Bu üç mertebe bize basit, kolay gelmesin. Bütün peygamberler, evliyaullah, arif-i billah olan zevat-ı kiram; mertebe-yi tevhit ile vuslata, halvete ulaştılar. Ulaştılar da bize açık seçik ifade ettiler:
Senin esrar-ı miracın fenafillah olan bildi
Bekabillah bulan erdi o zevke ya Resulallah
Bir hadis-i şerifte: “Nasıl ölürseniz, öyle dirilirsiniz.” Bazılarının yüzü ayın on dördü gibi parlayacak ve bazılarının yüzü de simsiyah olacak.
A Canım!
Oldu mu olacak mı?
Ehl-i tevhidin ölümü fenafillah olmaktır. Zandan, evhamdan, şekten, şüpheden kurtulup, dünya ukbayı koyup, ender fenadan beka alemine göçerler. Hak mürşidin telkini, o telkine sadakat, dervişin yüzünü ayın ondördü gibi yapar. İşte o zaman miracın esrarını çözer. Fenafillahta ölür, bekabillahta aynen yaşar ve zevk eder.

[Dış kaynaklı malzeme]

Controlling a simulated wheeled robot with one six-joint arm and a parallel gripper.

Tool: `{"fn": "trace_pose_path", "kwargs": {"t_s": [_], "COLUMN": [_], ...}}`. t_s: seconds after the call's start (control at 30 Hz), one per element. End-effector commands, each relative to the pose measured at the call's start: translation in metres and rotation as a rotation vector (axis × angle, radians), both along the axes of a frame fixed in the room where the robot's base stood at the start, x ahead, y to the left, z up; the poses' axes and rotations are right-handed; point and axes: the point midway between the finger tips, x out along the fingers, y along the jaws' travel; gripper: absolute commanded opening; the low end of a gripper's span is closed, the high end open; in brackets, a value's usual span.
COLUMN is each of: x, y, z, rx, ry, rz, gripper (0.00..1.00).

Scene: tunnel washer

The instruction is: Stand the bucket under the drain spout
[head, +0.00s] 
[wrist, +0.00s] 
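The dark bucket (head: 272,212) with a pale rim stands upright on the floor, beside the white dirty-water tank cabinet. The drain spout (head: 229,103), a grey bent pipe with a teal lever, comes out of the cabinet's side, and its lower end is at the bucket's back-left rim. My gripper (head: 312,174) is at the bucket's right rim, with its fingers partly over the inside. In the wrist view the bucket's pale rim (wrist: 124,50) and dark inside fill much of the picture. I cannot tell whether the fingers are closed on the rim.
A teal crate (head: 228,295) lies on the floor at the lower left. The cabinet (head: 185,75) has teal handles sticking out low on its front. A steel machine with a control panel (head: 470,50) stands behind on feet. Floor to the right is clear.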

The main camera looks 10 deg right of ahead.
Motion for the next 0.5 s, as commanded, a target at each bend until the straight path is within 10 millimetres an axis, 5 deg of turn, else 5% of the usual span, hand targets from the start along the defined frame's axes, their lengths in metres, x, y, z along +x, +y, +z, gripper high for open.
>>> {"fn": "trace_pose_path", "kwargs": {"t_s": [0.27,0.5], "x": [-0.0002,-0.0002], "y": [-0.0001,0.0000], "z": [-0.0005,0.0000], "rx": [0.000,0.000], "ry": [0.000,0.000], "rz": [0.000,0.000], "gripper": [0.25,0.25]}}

Bazılarının yüzü simsiyah olur. Firavunlar, nemrutlar gibi. Fenasız beka yapanlar, “Mûtû kable en temûtû”ya ermeyenler, şirkte kalırlar. Allah da şirki affetmez. Sözlerinde, sohbetlerinde, yaşantılarında nefsaniyet var, benlik var, gayriyet var.
Ulu Yaratanım!
Ender fenadan bekaya eren, zatından zatına mazhar düşen, kadere rıza gösteren, emr-i Hakk’a itaatle miracın esrarına erenlerden ve onu yaşayanlardan eyle bizi. Bize benimsiniz de, gayrısınız deme. “Bana dua edin, duanıza icabet ederim.” âyet-i kerimesine sarılarak dua ve niyaz ediyoruz.
Düşünüp, tefekkür eden, Hakk’ı-batılı fark eden, sözüne sohbetine nefsaniyet girmeyen, hak mürşidin emir ve rızası doğrultusunda harem-i ismete giren, ol dost ile buluşup, bilişip sevginin mazharı olan salih kullar safına lütfet, kerem kıl, bizleri dahil eyle Ulu Mevlam. Kullukta kemale eren, sevginize mazhar olan, sevip sevip çok sevilenlerden bizi uzak eyleme. Habibin Muhammed’in hürmetine dualarımızı kabul et. Amin! Amin!
Selam ve dualarımla sizleri Allah’a emanet ediyorum.